Short exercise -
What lines of the data include the string "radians"? Copy them all.
[start of Raw data]
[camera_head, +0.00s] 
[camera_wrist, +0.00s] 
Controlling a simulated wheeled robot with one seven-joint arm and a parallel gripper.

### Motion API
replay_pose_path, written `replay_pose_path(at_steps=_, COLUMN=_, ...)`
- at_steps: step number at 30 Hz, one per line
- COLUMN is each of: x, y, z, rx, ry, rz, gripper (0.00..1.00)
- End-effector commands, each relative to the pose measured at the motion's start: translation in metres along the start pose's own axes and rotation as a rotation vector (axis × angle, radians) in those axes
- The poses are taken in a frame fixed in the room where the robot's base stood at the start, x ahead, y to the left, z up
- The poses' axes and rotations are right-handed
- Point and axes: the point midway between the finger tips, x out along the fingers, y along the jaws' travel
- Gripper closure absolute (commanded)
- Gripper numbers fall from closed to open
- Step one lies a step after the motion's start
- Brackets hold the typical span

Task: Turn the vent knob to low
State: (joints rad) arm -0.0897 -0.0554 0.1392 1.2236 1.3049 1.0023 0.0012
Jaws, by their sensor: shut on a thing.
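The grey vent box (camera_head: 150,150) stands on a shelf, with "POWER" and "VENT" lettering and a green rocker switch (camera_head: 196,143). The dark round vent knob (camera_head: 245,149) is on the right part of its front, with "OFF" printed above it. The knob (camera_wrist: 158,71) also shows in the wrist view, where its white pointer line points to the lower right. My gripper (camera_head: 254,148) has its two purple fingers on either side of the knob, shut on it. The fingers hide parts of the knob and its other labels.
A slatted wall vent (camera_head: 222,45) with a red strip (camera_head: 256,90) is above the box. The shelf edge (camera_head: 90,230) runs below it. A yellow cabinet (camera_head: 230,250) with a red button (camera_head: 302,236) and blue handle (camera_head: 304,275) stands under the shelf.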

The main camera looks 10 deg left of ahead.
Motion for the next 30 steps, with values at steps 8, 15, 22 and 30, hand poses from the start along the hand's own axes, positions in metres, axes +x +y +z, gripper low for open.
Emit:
[end of Raw data]
[start of Raw data]
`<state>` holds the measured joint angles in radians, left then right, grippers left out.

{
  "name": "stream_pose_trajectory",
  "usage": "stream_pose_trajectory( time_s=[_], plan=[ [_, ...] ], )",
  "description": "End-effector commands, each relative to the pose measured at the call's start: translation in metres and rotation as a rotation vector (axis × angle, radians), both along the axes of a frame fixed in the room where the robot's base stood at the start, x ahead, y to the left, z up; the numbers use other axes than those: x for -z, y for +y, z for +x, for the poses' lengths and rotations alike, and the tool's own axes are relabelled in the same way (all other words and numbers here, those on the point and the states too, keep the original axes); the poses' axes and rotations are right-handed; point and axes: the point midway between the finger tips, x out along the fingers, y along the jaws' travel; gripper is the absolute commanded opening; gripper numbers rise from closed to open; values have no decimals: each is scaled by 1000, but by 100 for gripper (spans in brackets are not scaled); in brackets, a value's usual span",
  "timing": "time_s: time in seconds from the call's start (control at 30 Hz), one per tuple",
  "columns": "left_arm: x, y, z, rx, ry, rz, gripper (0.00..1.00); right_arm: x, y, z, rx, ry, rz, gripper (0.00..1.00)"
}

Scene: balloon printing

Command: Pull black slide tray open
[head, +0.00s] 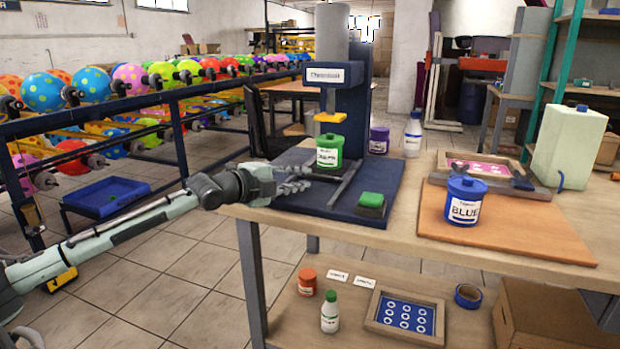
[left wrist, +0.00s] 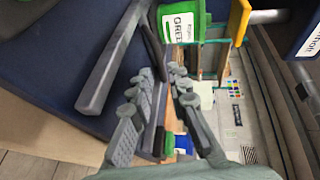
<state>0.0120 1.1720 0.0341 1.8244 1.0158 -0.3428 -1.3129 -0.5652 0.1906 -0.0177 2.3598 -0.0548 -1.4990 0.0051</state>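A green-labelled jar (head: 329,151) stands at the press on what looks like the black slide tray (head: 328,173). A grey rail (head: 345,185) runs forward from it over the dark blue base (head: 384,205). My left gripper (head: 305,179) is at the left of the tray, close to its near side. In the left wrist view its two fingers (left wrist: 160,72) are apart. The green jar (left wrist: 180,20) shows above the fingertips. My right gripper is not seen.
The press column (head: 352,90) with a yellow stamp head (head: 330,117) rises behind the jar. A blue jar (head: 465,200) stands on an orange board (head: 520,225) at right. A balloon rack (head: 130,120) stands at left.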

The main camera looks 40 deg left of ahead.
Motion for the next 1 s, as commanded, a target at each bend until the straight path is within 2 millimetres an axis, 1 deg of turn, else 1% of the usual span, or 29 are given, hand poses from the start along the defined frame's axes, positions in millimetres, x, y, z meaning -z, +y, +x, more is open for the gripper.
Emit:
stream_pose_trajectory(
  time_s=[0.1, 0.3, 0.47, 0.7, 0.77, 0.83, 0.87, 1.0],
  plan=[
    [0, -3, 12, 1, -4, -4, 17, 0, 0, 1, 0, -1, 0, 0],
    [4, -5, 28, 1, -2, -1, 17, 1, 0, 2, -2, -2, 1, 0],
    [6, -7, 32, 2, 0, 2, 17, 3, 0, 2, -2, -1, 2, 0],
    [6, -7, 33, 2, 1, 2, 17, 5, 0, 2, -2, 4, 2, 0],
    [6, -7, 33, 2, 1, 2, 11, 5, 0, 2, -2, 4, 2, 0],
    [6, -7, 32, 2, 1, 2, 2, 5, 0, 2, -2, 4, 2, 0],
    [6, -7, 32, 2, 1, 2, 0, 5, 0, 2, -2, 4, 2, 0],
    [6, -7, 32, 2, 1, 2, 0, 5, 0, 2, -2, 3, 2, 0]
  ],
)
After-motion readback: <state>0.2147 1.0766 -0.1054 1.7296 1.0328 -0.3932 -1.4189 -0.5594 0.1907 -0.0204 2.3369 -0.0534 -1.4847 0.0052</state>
[end of Raw data]
Result -
- End-effector commands, each relative to the pose measured at the motion's start: translation in metres along the start pose's own axes and rotation as a rotation vector (axis × angle, radians) in those axes
`<state>` holds the measured joint angles in radians, left then right, grippers left out.
  "description": "End-effector commands, each relative to the pose measured at the call's start: translation in metres and rotation as a rotation vector (axis × angle, radians), both along the axes of a frame fixed in the room where the robot's base stood at the start, x ahead, y to the left, z up; the numbers use other axes than those: x for -z, y for +y, z for +x, for the poses' lengths and rotations alike, and the tool's own axes are relabelled in the same way (all other words and numbers here, those on the point and the states too, keep the original axes); the poses' axes and rotations are right-handed; point and axes: the point midway between the finger tips, x out along the fingers, y along the jaws' travel; gripper is the absolute commanded opening; gripper numbers rise from closed to open; values have no decimals: each is scaled by 1000, but by 100 for gripper (spans in brackets are not scaled); in brackets, a value's usual span",

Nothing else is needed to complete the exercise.